=== WHAT YOU ARE ASKED TO DO ===
Give the number of lines in this listing that contain "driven", with no other words.

=== DATA PROVIDED ===
○ ○ ○ ○ ○ ○ ○

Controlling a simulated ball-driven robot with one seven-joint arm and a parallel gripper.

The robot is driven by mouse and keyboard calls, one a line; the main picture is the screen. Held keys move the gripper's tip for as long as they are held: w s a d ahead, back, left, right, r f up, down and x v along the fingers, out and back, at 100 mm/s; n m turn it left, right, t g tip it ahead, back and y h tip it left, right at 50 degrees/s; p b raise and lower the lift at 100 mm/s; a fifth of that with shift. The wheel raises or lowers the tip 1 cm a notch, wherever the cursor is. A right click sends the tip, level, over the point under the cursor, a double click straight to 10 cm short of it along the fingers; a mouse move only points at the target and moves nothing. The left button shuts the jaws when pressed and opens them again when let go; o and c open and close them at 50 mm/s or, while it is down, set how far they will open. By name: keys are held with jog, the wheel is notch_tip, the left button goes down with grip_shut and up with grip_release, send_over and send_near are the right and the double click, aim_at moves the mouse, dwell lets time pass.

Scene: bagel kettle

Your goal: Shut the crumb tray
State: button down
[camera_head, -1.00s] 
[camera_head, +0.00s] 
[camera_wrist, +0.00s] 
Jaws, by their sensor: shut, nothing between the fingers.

○ ○ ○ ○ ○ ○ ○

=== EXERCISE OUTPUT ===
2